The case for individual hyper scalers

Facebook/Meta recently tried to deploy a 200 MW data center in Zeewolde (near Amsterdam), but the project continues to face opposition. Imagine if Meta would come to the table and say: In addition to the 200 MW of annual direct heat, we commit to provide 40 MW worth of compute elements every year, in line with our 4-year replacement cycle. This hardware could be repurposed in the form of 10.000 4kW heat pumps, to electrify heating and move away from natural gas for an equivalent amount of households — every year.

This would address community concerns around affordability and availability of subsidized heat pump hardware; the well-tested supply chain would be very robust and predictable.

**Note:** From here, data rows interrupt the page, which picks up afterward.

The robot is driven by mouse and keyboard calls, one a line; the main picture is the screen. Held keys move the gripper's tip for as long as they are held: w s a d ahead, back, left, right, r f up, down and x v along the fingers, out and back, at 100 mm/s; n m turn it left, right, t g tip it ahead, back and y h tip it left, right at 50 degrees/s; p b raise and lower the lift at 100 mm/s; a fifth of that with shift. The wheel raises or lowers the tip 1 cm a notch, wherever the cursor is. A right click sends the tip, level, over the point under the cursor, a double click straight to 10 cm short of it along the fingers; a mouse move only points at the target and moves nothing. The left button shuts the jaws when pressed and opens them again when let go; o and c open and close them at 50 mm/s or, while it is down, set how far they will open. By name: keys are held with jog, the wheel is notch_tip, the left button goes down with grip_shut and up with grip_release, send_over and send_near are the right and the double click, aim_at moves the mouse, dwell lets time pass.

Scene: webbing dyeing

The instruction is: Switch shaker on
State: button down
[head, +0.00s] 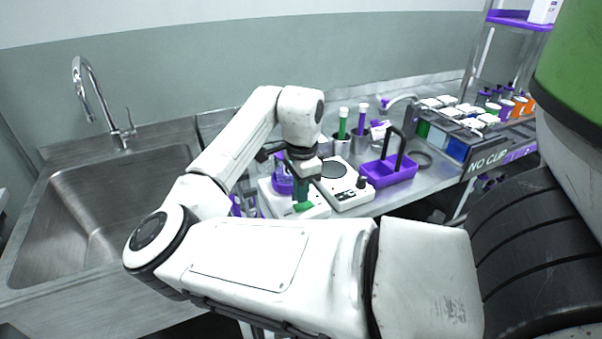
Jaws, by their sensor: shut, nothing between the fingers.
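A white bench device (318,211), which looks like the shaker, stands on the steel bench beyond my forearm. A purple vessel (282,180) is at its back left. A small green part (303,207), perhaps its switch, shows on its front. My gripper (301,196) points down over this device, shut and empty, with its tips close to the green part. I cannot tell whether they touch it.
Metal beakers hold green and purple tubes behind. A sink (100,210) lies left; a rack of jars stands right.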

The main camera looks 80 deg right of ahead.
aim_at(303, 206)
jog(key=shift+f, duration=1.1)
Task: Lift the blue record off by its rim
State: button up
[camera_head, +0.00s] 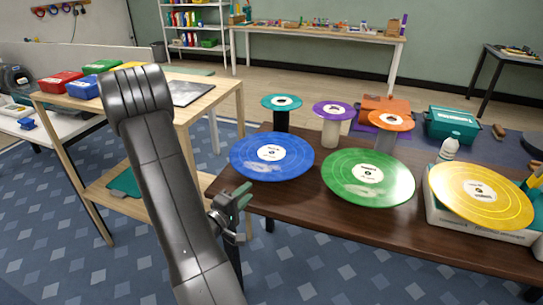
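The blue record (245,161) lies flat, label up, at the left end of the dark brown table (320,222). It has a white centre label with dark print.
A green record (341,185) and a yellow record (502,208) lie to the right. Small teal (270,101), purple (321,108) and orange (379,118) discs stand on posts behind. A white bottle (449,149) stands behind.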

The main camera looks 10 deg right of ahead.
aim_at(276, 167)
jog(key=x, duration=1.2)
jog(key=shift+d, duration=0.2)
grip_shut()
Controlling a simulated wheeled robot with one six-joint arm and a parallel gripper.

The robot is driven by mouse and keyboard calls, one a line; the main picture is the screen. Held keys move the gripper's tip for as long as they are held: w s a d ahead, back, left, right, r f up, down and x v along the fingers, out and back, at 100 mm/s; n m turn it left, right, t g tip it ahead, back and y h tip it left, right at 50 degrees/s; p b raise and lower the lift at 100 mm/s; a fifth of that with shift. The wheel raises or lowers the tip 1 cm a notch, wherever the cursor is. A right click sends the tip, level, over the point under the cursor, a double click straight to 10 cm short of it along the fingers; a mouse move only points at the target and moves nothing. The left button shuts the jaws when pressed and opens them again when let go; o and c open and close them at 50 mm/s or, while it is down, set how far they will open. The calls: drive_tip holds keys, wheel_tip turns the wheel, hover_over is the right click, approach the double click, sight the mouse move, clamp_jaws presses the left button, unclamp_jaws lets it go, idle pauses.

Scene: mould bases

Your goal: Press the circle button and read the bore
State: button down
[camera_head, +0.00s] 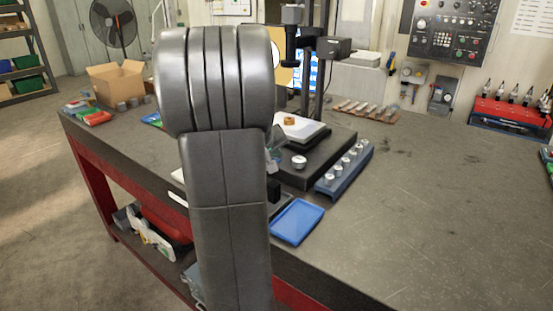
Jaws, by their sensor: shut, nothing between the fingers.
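A dark measuring instrument stands on the workbench, with a black base (316,167), a column and a camera-like head (292,18). A small brass-coloured ring (289,121) sits on its pale stage (303,132); its bore is too small to make out. A silver round piece (299,162) sits on the front of the base. Behind the column a screen (298,78) shows orange and blue areas, partly covered. I cannot make out a circle button or a reading. My grey arm fills the middle and hides part of the instrument.
A blue rack (333,188) with several silver round pieces stands right of the base. An empty blue tray (297,222) lies in front. A red tool holder (508,116) is at far right. The bench (430,190) is clear between. A cardboard box (117,82) is at left.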

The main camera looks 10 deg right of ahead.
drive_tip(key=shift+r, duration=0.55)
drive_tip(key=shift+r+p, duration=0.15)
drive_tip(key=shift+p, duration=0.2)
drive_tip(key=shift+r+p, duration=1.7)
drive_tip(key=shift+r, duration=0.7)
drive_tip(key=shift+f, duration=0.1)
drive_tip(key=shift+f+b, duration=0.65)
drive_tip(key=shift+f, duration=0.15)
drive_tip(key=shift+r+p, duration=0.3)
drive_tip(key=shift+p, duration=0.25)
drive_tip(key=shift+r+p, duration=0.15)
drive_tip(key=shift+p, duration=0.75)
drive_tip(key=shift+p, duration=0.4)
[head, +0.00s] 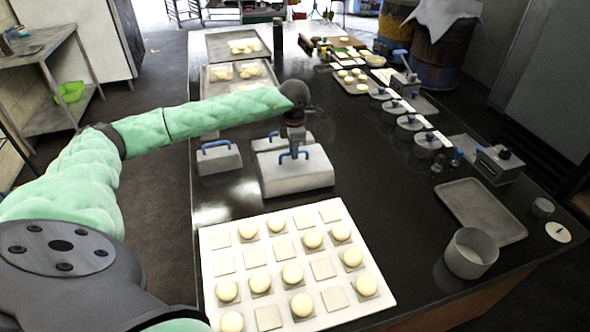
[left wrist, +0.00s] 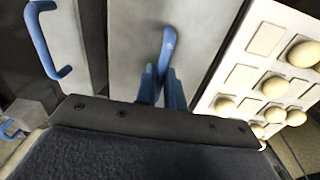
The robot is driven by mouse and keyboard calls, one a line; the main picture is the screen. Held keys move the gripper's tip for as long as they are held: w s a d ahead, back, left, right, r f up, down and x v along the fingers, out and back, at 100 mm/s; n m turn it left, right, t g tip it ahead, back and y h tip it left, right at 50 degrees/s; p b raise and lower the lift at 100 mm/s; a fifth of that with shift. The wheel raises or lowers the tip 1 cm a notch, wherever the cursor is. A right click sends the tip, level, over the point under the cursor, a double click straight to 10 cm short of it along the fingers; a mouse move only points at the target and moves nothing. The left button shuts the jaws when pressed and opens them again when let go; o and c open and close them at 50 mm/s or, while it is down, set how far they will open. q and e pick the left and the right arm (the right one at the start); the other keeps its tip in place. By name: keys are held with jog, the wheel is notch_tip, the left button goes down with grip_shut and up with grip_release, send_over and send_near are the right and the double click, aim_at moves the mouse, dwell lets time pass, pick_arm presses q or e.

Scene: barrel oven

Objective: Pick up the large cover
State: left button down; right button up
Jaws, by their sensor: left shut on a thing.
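The large cover (head: 297,178) is a grey box-shaped lid with a blue handle on top, in the middle of the dark table in the head view. My left gripper (head: 294,152) comes down from above and is shut on its handle. In the left wrist view the blue fingers (left wrist: 163,88) close around the blue handle (left wrist: 168,45), above the cover's grey top (left wrist: 130,50). The cover looks level; I cannot tell whether it touches the table. My right gripper is not in view.
A smaller blue-handled cover (head: 218,160) stands to the left, and another (head: 268,143) just behind. A white board (head: 215,240) with dough balls and square tiles lies in front. A tray (head: 482,210), a pot (head: 470,254) and scales (head: 498,165) are on the right.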

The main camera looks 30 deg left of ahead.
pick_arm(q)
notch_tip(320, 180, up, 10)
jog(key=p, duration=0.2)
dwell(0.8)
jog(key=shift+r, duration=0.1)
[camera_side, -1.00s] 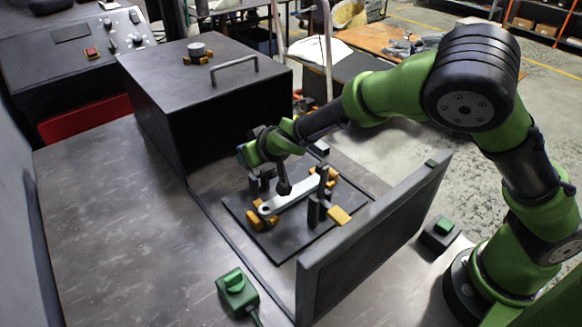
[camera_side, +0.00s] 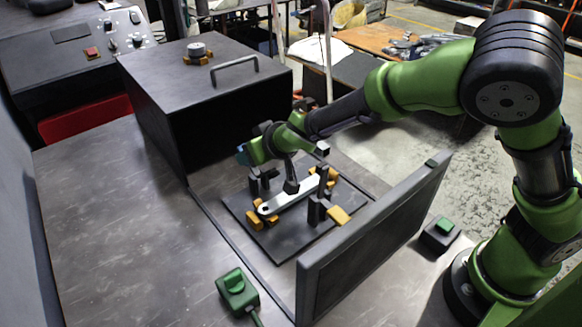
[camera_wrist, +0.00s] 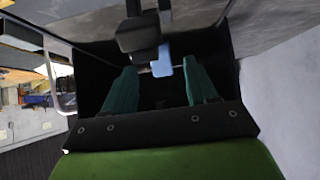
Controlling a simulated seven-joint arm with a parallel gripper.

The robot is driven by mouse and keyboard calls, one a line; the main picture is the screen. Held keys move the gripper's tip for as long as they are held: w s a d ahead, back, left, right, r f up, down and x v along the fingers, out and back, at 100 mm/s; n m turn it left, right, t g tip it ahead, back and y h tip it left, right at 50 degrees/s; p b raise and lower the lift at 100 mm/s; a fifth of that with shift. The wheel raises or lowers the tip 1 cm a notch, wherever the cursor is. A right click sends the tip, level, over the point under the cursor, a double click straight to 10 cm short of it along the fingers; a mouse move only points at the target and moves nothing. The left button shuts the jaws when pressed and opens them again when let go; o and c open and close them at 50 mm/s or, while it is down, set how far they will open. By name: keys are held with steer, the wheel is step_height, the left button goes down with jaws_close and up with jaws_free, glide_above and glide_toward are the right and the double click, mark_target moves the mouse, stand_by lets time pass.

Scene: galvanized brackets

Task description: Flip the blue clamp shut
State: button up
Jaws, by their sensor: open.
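In the wrist view my gripper (camera_wrist: 160,72) is open, with a teal finger on each side. A light blue piece (camera_wrist: 162,64), which looks like part of the blue clamp, shows between the fingertips beside a dark block (camera_wrist: 138,35). I cannot tell whether a finger touches it. A pale metal bracket (camera_side: 280,203) lies across orange supports on the dark fixture plate (camera_side: 285,244). A dark rod end stands at the bracket's middle.
A black box (camera_side: 225,115) with a handle stands behind the fixture. A dark upright panel (camera_side: 375,235) borders it on the right. Dark posts (camera_side: 314,210) rise beside the bracket. A green switch box (camera_side: 237,290) sits in front. The table at left is clear.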

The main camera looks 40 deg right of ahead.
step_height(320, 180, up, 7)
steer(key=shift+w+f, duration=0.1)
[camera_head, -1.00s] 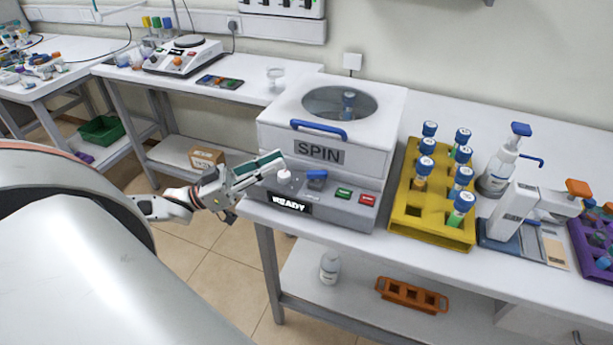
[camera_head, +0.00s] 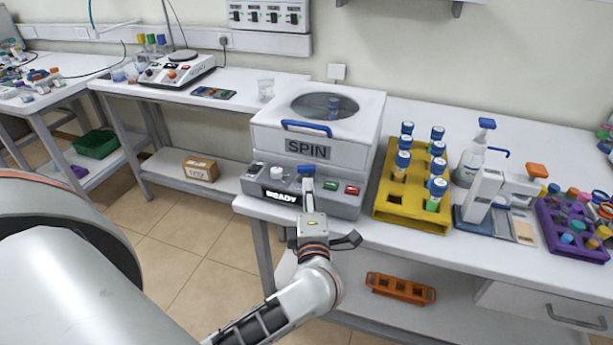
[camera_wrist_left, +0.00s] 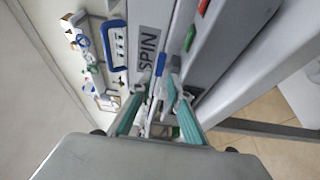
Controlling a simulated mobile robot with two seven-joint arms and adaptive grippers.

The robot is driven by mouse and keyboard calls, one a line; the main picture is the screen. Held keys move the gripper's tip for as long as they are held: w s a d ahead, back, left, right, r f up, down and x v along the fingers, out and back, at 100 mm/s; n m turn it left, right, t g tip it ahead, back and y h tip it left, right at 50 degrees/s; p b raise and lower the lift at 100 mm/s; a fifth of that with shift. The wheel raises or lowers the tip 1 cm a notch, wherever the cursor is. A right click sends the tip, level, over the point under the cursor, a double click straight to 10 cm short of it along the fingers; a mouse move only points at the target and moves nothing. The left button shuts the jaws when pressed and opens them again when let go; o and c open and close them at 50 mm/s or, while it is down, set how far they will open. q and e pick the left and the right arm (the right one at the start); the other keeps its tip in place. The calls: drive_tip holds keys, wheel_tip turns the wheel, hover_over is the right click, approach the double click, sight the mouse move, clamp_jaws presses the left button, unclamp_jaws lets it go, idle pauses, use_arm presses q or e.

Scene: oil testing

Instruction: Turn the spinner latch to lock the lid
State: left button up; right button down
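The centrifuge (camera_head: 262,130), a grey box marked SPIN, stands on the bench with its lid down. Its round window shows a blue-capped tube inside. The blue spinner latch (camera_head: 306,169) is on the front, below the SPIN label. My left gripper (camera_head: 308,184) reaches up to it from the front. In the left wrist view the blue latch (camera_wrist_left: 160,63) lies between my two teal-padded fingers (camera_wrist_left: 157,88). The fingers look apart, on either side of it; contact is not clear. My right gripper is not in view.
A white knob (camera_head: 277,172), the READY display (camera_head: 281,196), a green button (camera_head: 329,185) and a red button (camera_head: 352,190) flank the latch. A yellow rack (camera_head: 398,213) of capped tubes stands close on the right. An orange rack (camera_head: 400,289) lies on the lower shelf.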

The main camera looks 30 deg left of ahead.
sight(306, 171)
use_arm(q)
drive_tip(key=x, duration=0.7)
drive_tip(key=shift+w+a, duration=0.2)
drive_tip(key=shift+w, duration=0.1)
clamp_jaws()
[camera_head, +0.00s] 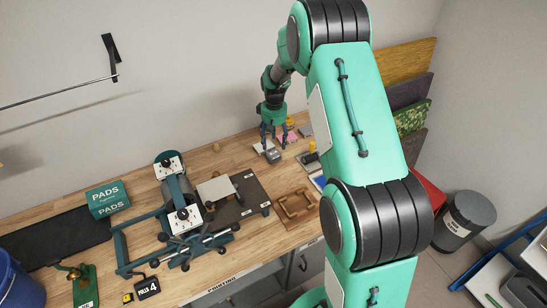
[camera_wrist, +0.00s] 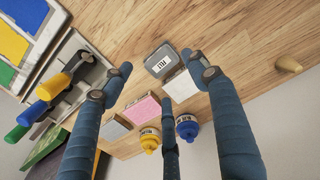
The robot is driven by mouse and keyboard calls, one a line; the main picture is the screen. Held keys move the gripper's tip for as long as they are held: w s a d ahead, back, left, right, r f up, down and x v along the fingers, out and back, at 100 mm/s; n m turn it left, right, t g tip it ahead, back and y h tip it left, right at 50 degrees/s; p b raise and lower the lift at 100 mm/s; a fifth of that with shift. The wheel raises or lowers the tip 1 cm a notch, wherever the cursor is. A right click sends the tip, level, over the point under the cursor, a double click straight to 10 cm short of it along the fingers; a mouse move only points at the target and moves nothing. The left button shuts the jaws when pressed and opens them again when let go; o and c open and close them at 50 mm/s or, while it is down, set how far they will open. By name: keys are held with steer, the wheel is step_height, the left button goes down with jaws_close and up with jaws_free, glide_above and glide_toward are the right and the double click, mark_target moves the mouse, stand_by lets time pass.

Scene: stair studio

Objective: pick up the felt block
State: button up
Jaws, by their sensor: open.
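The felt block, a small grey rounded block with a white FELT label, lies on the wooden bench in the wrist view (camera_wrist: 160,62). It shows in the head view (camera_head: 274,156) just below my fingertips. My gripper (camera_head: 273,141) points down over the bench with its fingers spread and empty. In the wrist view my gripper (camera_wrist: 157,70) has two fingers to either side of the block and a third finger below it in the picture. No finger clearly touches the block. I cannot tell the exact height of the fingertips above it.
A white block (camera_wrist: 180,86) lies close beside the felt block. A pink pad (camera_wrist: 143,108), a yellow bottle (camera_wrist: 150,140) and a blue bottle (camera_wrist: 187,126) stand nearby. A tray with ink tools (camera_wrist: 72,66) is to the left. The printing press (camera_head: 182,205) stands at the head view's left.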

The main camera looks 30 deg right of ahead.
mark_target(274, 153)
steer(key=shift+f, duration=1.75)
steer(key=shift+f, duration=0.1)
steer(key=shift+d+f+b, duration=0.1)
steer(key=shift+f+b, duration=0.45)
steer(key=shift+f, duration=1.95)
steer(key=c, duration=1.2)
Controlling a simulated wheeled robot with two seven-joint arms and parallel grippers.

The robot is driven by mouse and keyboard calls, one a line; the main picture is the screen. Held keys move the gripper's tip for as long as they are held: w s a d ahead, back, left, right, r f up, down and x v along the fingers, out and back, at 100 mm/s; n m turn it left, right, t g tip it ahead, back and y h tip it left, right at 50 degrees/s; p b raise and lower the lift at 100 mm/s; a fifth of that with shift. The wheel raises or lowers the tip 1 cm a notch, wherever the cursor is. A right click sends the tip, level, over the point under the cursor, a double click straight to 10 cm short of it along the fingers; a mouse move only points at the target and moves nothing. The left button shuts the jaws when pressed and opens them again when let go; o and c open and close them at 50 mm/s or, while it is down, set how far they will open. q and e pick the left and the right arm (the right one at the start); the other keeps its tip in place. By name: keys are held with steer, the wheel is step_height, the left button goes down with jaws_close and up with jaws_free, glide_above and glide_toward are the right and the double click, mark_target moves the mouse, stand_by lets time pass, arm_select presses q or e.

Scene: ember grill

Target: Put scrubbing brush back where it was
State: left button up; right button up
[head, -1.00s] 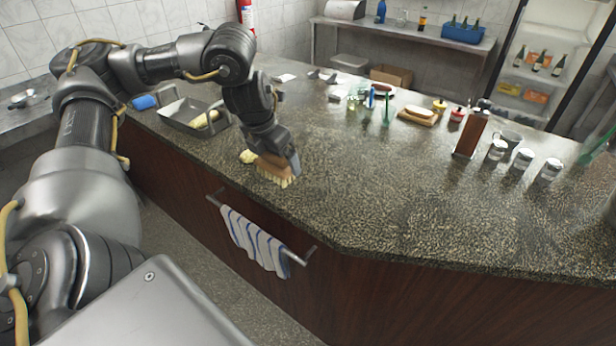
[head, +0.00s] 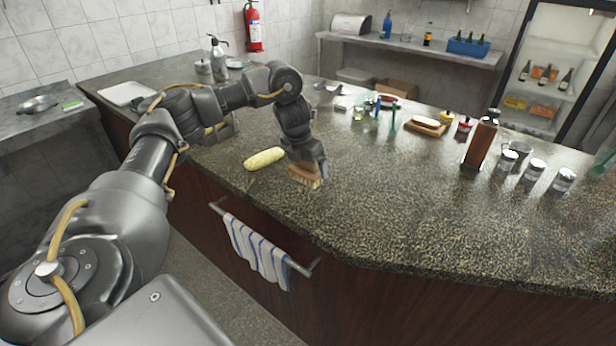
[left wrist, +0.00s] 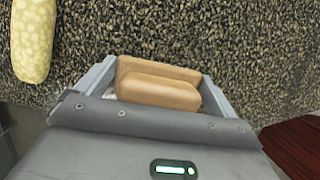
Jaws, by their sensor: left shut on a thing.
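A scrubbing brush (head: 305,176) with a tan wooden back and pale bristles is in my left gripper (head: 308,167). In the head view it is at the counter top near the front edge, bristles down; I cannot tell whether the bristles touch the stone. The left wrist view shows the brush's wooden back (left wrist: 158,88) between the two fingers of the gripper (left wrist: 155,95), which are shut on it. My right gripper is in neither view.
A pale yellow corn-like roll (head: 264,159) lies on the counter (head: 400,200) just left of the brush. A striped towel (head: 258,250) hangs on a rail below the edge. Bottles, a wooden block (head: 480,140) and jars (head: 535,172) stand toward the right. The counter's front middle is clear.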

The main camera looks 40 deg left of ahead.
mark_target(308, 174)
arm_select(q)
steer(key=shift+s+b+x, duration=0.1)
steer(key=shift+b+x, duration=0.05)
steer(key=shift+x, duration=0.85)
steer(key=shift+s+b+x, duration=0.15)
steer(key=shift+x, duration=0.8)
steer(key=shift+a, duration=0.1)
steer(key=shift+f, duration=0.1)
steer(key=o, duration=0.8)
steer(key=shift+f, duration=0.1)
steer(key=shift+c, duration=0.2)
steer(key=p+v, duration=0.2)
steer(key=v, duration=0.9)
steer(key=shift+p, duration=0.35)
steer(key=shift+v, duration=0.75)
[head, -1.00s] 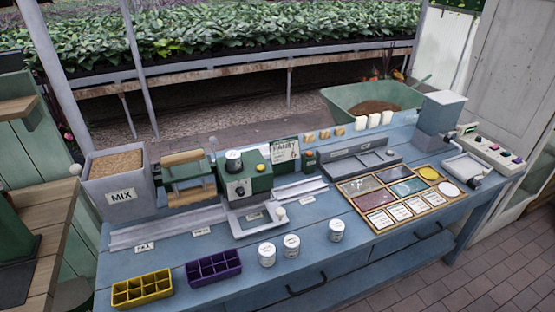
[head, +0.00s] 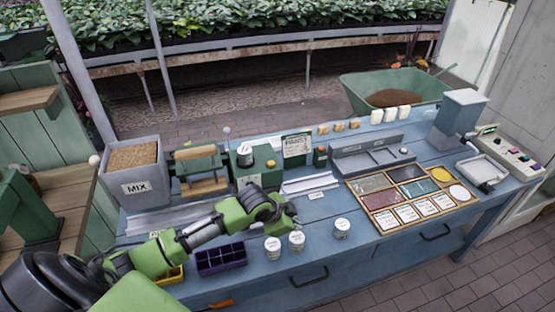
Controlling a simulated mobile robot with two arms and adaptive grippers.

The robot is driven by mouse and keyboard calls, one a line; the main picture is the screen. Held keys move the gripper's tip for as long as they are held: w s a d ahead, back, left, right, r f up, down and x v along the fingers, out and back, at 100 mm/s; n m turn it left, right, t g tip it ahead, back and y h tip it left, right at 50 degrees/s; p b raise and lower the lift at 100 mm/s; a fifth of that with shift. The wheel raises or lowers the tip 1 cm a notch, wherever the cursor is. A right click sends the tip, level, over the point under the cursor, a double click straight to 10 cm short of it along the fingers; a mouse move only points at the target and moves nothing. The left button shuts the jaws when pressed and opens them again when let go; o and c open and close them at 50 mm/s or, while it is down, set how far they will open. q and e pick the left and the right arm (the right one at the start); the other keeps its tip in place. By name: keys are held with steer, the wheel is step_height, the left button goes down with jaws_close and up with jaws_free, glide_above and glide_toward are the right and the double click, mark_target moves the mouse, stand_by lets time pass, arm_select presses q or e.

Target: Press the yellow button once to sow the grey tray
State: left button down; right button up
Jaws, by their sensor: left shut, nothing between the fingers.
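The yellow button (head: 271,163) is a small round spot on the green machine (head: 262,175) at the middle of the bench. My left gripper (head: 291,211) is shut and empty. It is over the bench in front of the green machine, below and right of the button in the picture and apart from it. My left arm comes in from the lower left and covers the area in front of the machine. The grey tray there is hidden behind the arm and gripper. My right gripper is not in view.
Several white jars (head: 297,240) stand close in front of my gripper. A purple cell tray (head: 221,258) and a mostly covered yellow one (head: 172,276) lie beside my arm. A thin rod with a pale ball (head: 227,130) rises behind the machine. A framed seed box (head: 412,195) stands right.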

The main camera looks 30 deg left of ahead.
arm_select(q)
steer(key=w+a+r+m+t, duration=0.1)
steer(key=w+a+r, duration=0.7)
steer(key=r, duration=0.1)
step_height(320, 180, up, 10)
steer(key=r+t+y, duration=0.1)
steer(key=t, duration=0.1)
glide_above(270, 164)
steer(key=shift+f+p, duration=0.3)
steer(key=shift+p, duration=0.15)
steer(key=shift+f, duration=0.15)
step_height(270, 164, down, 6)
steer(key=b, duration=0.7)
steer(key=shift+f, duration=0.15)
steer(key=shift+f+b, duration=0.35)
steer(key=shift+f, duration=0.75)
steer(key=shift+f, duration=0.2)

Moreover, Meta (and other hyper scalers) could work with grid operators to optimize the usage of the resulting sustainable cloud, to maximize the economic benefits for residents and enable innovative monetization models at scale. It might be possible to provide electricity used to provide heat free of charge.

The refurbished compute elements would reduce the need for more hyper-scale facilities; they would effectively be replaced by distributed, small scale compute elements. And of course the same approach could be applied everywhere in Europe, perhaps even globally.